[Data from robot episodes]
----

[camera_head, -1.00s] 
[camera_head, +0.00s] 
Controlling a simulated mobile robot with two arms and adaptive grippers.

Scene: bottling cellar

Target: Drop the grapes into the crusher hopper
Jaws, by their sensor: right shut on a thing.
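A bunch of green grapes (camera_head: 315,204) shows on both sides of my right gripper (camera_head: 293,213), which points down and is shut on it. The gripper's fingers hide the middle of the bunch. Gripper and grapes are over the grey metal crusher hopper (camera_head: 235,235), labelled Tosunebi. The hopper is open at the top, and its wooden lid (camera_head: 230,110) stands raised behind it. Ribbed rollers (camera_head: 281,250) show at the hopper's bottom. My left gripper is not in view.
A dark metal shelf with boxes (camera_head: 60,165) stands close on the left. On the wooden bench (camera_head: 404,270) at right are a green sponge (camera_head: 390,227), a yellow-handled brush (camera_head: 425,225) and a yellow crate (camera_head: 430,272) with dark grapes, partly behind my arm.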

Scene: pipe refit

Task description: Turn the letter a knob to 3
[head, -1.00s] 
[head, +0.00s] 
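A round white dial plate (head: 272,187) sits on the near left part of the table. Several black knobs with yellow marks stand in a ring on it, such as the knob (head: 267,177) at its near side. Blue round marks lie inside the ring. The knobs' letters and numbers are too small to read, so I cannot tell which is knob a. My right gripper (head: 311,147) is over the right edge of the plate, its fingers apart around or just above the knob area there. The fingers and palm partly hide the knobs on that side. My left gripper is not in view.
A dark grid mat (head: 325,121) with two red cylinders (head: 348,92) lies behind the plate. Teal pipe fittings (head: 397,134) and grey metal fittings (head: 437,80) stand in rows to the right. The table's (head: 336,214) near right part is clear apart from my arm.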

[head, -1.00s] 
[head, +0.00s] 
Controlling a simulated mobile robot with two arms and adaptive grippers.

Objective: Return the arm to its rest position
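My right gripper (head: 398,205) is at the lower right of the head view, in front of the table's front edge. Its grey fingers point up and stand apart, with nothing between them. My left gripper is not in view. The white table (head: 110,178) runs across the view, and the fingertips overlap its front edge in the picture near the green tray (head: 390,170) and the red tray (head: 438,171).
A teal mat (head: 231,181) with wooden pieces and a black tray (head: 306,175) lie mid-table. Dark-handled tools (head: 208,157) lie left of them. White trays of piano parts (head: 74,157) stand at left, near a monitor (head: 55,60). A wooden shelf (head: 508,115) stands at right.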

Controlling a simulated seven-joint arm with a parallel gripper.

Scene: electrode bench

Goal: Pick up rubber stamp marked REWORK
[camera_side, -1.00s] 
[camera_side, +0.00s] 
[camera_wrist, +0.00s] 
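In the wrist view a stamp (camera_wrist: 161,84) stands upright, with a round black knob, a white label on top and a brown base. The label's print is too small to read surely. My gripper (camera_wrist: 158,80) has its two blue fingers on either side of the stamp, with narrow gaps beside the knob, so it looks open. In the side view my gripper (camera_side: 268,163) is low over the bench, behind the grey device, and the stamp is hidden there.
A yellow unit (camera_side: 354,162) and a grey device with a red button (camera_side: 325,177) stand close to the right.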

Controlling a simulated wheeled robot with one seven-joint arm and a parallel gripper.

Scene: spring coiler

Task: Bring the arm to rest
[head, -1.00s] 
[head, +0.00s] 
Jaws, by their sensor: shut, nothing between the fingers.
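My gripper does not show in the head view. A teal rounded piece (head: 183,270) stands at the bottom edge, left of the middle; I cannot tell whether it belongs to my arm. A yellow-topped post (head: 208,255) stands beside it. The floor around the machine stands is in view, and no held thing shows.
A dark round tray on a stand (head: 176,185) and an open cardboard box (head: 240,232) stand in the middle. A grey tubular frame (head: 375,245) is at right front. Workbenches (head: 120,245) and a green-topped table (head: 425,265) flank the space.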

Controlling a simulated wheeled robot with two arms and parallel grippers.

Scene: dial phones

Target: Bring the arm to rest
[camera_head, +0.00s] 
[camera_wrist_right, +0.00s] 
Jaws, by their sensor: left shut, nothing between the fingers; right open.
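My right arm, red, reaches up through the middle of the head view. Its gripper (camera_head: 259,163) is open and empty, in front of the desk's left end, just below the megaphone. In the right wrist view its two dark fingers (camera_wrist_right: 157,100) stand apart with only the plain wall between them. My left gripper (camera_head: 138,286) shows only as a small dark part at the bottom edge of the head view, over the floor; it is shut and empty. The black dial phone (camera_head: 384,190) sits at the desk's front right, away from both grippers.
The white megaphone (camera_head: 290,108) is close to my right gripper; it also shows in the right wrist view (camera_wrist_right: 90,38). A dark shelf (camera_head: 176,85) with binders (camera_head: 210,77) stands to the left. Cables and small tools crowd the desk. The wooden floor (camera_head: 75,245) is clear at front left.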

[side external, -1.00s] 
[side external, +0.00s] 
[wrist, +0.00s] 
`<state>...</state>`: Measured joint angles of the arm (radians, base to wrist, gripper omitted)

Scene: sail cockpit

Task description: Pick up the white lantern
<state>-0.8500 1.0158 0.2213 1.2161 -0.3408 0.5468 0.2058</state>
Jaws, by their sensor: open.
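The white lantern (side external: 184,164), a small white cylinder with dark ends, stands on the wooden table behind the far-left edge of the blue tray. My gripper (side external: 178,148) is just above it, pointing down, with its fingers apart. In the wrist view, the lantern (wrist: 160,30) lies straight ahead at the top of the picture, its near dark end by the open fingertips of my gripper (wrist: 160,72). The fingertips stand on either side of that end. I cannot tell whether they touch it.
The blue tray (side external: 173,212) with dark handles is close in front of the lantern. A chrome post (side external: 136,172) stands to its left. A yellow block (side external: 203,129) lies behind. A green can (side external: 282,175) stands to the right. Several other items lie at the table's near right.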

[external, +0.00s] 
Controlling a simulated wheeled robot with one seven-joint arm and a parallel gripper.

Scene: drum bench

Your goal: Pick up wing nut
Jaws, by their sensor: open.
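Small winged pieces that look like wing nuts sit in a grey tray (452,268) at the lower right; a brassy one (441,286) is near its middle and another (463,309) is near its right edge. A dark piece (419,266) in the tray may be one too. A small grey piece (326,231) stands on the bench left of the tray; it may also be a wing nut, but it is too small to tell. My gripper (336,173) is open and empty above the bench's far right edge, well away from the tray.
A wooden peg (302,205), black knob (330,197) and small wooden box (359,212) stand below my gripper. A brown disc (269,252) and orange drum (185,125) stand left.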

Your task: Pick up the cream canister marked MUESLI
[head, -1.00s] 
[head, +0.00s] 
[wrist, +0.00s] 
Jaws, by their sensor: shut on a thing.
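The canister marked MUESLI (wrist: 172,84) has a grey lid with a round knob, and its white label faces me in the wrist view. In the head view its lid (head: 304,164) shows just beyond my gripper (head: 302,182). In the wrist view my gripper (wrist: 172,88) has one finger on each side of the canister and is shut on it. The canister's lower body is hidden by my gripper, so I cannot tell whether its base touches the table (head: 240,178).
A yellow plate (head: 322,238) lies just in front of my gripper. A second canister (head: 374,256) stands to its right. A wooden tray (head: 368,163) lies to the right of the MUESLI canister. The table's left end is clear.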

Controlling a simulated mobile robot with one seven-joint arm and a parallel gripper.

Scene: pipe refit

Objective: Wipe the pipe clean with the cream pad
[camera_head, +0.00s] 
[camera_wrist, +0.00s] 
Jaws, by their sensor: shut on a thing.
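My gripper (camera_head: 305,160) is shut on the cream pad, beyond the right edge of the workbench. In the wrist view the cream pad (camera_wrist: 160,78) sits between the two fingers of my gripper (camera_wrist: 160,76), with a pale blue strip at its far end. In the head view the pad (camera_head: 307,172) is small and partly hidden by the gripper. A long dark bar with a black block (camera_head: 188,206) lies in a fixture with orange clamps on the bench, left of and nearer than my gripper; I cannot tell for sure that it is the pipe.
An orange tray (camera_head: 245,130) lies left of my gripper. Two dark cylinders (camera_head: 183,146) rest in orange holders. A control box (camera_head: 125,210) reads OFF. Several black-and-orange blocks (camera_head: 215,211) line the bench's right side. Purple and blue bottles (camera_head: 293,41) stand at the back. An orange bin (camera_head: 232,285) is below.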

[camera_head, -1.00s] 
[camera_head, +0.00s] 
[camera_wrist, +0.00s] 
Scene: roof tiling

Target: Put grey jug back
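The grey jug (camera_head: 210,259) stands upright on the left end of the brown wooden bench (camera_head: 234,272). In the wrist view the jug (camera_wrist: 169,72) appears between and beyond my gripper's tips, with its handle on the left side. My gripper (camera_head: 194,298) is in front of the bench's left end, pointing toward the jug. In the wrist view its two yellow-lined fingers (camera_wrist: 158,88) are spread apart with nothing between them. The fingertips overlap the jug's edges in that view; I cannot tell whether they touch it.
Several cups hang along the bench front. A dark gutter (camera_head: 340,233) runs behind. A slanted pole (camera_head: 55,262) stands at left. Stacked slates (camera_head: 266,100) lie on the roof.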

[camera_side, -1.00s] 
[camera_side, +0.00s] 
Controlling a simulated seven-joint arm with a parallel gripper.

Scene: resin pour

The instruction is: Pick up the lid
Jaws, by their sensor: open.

----

[Your task] Retype exactly the lines from the start of the entries through the one with "Target: Drop the"; include both ends.

[Reply]
[camera_head, -1.00s] 
[camera_head, +0.00s] 
Controlling a simulated mobile robot with two arms and adaptive grippers.

Scene: bottling cellar

Target: Drop the grapes into the crusher hopper

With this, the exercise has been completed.